-- INPUT ROWS --
╔══

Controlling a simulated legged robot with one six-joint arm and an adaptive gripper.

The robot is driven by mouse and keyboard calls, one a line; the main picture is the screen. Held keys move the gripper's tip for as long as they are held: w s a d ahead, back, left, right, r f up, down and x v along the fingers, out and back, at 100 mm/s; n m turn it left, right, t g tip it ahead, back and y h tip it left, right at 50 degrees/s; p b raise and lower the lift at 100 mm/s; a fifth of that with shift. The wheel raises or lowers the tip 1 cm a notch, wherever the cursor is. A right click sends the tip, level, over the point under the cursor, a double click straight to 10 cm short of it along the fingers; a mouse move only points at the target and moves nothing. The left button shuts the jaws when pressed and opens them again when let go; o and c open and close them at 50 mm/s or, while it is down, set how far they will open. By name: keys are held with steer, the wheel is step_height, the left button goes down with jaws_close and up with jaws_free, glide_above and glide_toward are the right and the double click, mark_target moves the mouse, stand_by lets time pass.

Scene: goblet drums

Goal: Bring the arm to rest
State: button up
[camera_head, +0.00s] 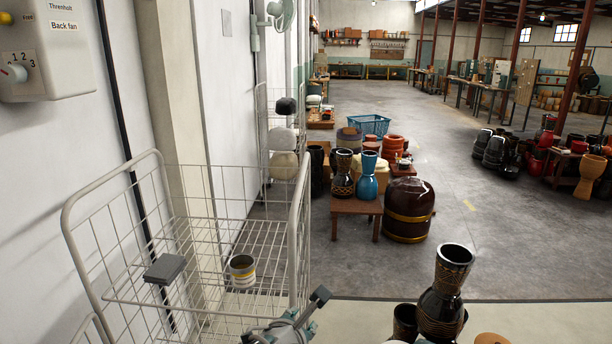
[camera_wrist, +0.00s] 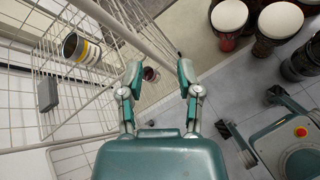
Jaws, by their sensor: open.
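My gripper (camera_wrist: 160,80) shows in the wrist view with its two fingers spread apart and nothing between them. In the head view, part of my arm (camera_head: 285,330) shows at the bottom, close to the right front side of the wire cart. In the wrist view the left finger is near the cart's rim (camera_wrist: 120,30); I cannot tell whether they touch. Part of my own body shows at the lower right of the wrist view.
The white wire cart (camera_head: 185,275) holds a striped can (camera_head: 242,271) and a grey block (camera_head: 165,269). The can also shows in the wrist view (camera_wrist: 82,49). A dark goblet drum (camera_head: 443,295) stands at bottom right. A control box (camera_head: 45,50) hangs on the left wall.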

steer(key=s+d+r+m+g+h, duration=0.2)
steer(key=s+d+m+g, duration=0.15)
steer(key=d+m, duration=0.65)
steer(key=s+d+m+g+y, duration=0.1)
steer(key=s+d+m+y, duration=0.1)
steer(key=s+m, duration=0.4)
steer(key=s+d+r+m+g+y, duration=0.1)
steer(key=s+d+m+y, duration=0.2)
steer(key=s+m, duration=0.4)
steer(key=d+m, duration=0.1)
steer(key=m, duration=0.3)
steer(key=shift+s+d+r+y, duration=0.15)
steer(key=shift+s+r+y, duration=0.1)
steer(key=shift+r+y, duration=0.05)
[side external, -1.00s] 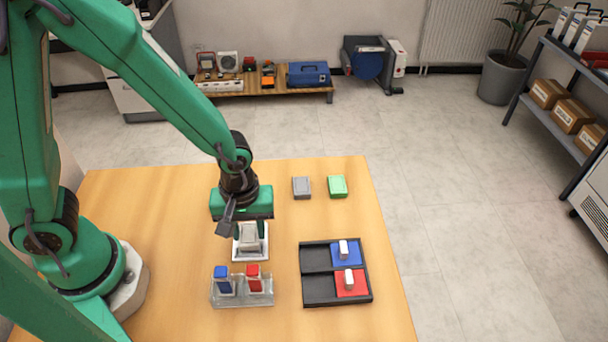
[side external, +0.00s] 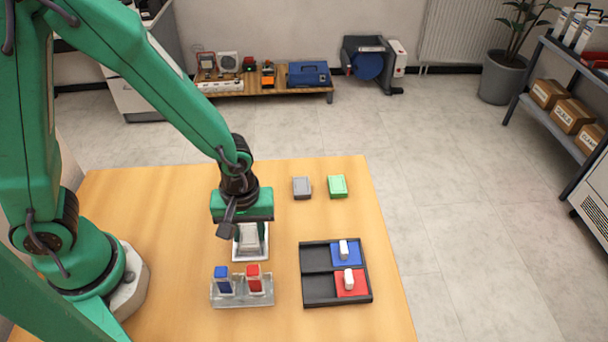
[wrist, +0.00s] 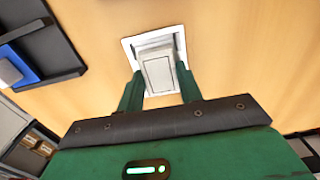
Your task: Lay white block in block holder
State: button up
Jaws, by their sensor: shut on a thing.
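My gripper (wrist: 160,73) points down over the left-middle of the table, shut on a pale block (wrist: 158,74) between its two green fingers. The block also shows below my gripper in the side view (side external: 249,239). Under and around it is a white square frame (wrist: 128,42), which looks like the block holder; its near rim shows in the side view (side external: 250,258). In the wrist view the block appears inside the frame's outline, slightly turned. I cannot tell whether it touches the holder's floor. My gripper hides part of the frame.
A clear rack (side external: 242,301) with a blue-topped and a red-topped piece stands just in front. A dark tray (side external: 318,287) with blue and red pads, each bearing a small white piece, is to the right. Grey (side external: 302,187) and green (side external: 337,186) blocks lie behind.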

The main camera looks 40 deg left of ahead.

╚══

Using the records above, output their complete text exactly, minus any images.

Controlling a simulated legged robot with one six-joint arm and an adaptive gripper.

The robot is driven by mouse and keyboard calls, one a line; the main picture is the screen. Held keys move the gripper's tip for as long as they are held: w s a d ahead, back, left, right, r f up, down and x v along the fingers, out and back, at 100 mm/s; n m turn it left, right, t g tip it ahead, back and y h tip it left, right at 50 degrees/s; p b raise and lower the lift at 100 mm/s; a fifth of that with shift. The wheel raises or lowers the tip 1 cm a notch, wherever the cursor is. A right click sends the tip, level, over the point under the cursor, a double click straight to 10 cm short of it along the fingers; a mouse move only points at the target and moves nothing. The left button shuts the jaws when pressed and opens them again when let go; o and c open and close them at 50 mm/s or, while it is down, set how far they will open. By name: keys are held with steer, the wheel is step_height, the left button goes down with jaws_close and up with jaws_free, glide_above and glide_toward are the right and the double click, mark_target moves the mouse, stand_by lets time pass.

Scene: goblet drums

Goal: Bring the arm to rest
State: button up
[camera_head, +0.00s] 
[camera_wrist, +0.00s] 
Jaws, by their sensor: open.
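My gripper (camera_wrist: 160,80) shows in the wrist view with its two fingers spread apart and nothing between them. In the head view, part of my arm (camera_head: 285,330) shows at the bottom, close to the right front side of the wire cart. In the wrist view the left finger is near the cart's rim (camera_wrist: 120,30); I cannot tell whether they touch. Part of my own body shows at the lower right of the wrist view.
The white wire cart (camera_head: 185,275) holds a striped can (camera_head: 242,271) and a grey block (camera_head: 165,269). The can also shows in the wrist view (camera_wrist: 82,49). A dark goblet drum (camera_head: 443,295) stands at bottom right. A control box (camera_head: 45,50) hangs on the left wall.

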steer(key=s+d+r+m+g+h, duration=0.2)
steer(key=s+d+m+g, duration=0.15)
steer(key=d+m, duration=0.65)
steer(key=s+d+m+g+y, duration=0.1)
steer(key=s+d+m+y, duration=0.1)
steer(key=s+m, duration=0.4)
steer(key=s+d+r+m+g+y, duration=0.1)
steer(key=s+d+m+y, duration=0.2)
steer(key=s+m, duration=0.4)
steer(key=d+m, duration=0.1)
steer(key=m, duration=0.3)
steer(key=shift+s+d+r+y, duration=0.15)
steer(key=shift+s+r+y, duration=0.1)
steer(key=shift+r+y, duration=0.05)
[side external, -1.00s] 
[side external, +0.00s] 
[wrist, +0.00s] 
Your task: Lay white block in block holder
State: button up
Jaws, by their sensor: shut on a thing.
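My gripper (wrist: 160,73) points down over the left-middle of the table, shut on a pale block (wrist: 158,74) between its two green fingers. The block also shows below my gripper in the side view (side external: 249,239). Under and around it is a white square frame (wrist: 128,42), which looks like the block holder; its near rim shows in the side view (side external: 250,258). In the wrist view the block appears inside the frame's outline, slightly turned. I cannot tell whether it touches the holder's floor. My gripper hides part of the frame.
A clear rack (side external: 242,301) with a blue-topped and a red-topped piece stands just in front. A dark tray (side external: 318,287) with blue and red pads, each bearing a small white piece, is to the right. Grey (side external: 302,187) and green (side external: 337,186) blocks lie behind.

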The main camera looks 40 deg left of ahead.

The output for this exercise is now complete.